The Return of the Confederacy

A dude riding a horse.
Photo by Dean Hinnant / Unsplash

Opinion: The Confederacy is Back—Just Not How You Think

The South will rise again? No, my dear, it never fell. It simply rebranded. The modern Confederacy doesn’t come draped in gray uniforms and battle flags. It wears tailored suits, owns media conglomerates, and funds political campaigns with the same old mission: power, control, and keeping certain people in their place.

I come from a long line of politicians—black, Southern, and steeped in the fight for civil rights. I grew up in Atlanta, the so-called Black Mecca, where wealth and legacy were supposed to insulate us from history. But history doesn’t die. It adapts. And if you listen closely, you can hear the echoes of the Confederacy in every "state’s rights" argument, every school curriculum scrubbed of uncomfortable truths, every voter suppression tactic dressed up as "election integrity."

See, the old Confederacy lost the war but won the ideology game. They figured out that you don’t need plantations when you have prisons. You don’t need poll taxes when you have redistricting. And you don’t need Klan robes when a tailored three-piece will do just fine on the Senate floor. The Lost Cause never lost—it just went corporate.

Take a look at the Supreme Court. The Confederacy’s intellectual heirs now wear black robes instead of gray coats, deciding which rights belong to whom. Take a look at the rollback of voting protections, the attacks on diversity initiatives, the quiet erasure of black political power. The Confederacy of 1861 fought to keep power in the hands of a few; the Confederacy of 2024 does the same, just with better PR.

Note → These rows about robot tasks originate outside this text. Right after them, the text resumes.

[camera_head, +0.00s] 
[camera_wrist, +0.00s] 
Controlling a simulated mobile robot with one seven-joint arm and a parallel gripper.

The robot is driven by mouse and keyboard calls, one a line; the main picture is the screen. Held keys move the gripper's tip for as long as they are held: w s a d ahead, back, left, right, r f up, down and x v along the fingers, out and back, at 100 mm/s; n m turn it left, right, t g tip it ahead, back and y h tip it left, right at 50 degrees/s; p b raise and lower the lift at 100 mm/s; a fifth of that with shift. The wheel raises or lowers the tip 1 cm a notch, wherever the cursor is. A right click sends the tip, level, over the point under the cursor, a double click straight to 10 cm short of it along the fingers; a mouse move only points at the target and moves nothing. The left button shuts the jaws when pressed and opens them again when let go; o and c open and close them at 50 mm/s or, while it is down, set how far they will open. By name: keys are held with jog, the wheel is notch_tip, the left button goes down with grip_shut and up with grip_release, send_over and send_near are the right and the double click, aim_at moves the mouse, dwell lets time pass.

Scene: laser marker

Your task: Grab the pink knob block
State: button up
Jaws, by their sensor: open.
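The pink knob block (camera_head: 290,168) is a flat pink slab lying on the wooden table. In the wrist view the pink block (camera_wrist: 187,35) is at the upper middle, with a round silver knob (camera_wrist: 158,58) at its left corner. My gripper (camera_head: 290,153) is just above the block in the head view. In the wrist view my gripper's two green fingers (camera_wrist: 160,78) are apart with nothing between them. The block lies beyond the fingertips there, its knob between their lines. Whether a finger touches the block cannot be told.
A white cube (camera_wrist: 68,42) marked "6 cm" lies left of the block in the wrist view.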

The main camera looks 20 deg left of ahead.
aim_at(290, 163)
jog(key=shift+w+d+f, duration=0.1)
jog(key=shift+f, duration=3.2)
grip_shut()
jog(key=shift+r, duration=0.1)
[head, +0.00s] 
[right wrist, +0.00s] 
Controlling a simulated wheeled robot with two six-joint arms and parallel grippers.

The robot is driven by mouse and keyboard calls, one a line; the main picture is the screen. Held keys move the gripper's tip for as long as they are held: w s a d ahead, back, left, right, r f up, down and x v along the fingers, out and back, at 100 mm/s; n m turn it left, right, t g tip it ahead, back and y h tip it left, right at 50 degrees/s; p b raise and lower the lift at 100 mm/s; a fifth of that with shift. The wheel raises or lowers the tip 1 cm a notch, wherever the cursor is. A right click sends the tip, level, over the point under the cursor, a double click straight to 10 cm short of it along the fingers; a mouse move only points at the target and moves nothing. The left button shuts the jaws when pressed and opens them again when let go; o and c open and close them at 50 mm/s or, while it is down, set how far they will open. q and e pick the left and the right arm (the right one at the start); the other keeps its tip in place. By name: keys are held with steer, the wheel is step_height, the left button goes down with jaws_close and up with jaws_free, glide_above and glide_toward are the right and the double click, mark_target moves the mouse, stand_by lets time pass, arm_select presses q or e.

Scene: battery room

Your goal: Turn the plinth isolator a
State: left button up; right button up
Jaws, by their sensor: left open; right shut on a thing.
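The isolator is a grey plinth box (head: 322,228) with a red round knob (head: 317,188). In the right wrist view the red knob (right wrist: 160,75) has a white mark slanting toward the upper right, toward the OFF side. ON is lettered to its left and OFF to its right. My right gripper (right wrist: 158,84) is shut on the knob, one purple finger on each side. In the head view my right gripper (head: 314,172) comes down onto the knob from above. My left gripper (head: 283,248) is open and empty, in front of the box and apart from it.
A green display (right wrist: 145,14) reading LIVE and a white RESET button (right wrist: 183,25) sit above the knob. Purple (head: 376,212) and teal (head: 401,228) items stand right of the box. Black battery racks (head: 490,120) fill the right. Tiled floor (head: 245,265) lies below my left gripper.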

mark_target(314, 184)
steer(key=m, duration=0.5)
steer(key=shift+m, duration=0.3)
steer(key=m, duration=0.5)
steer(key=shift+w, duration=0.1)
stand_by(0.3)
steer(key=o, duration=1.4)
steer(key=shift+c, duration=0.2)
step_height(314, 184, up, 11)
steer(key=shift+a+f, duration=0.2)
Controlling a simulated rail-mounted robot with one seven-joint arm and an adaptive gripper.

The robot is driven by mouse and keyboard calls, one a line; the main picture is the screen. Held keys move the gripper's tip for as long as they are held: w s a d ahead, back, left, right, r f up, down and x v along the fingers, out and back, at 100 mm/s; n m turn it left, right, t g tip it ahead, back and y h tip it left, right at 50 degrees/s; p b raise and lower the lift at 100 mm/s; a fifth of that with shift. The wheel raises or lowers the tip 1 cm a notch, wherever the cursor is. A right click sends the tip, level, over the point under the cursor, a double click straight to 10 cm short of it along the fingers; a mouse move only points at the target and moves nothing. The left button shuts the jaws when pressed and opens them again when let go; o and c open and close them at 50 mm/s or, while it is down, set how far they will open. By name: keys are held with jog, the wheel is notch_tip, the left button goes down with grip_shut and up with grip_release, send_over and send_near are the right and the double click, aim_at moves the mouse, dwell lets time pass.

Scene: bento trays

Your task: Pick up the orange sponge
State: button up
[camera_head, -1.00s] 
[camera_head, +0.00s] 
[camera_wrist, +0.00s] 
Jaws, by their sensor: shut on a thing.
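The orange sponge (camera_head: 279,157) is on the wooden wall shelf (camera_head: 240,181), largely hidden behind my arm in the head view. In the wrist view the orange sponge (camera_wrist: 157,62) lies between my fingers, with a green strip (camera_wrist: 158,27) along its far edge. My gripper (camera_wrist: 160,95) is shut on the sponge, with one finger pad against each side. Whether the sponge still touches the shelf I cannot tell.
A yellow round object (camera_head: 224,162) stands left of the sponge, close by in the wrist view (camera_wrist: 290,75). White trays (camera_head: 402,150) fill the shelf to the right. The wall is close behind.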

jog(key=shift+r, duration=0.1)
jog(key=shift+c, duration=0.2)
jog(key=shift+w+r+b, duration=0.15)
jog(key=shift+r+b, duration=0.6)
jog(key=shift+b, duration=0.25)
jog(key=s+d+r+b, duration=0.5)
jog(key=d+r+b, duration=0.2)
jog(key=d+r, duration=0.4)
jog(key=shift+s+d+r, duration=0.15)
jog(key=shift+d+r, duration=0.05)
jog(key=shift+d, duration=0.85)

And yet, I don’t hear the alarm bells ringing. Maybe it’s because the battle lines don’t look like they used to. Maybe it’s because some people would rather believe in a ghost of the past than recognize the very real specter standing in the present. Or maybe, just maybe, it’s because America has always been more comfortable with a slow regression than a sudden revolt.

But make no mistake: the Confederacy is back. It just swapped the musket for the microphone, the plantation for the boardroom, and the cotton fields for the courtroom. And this time, they don’t need to secede. They already won.

Jordan is a political heir, cultural critic, and Atlanta native who refuses to let history rewrite itself.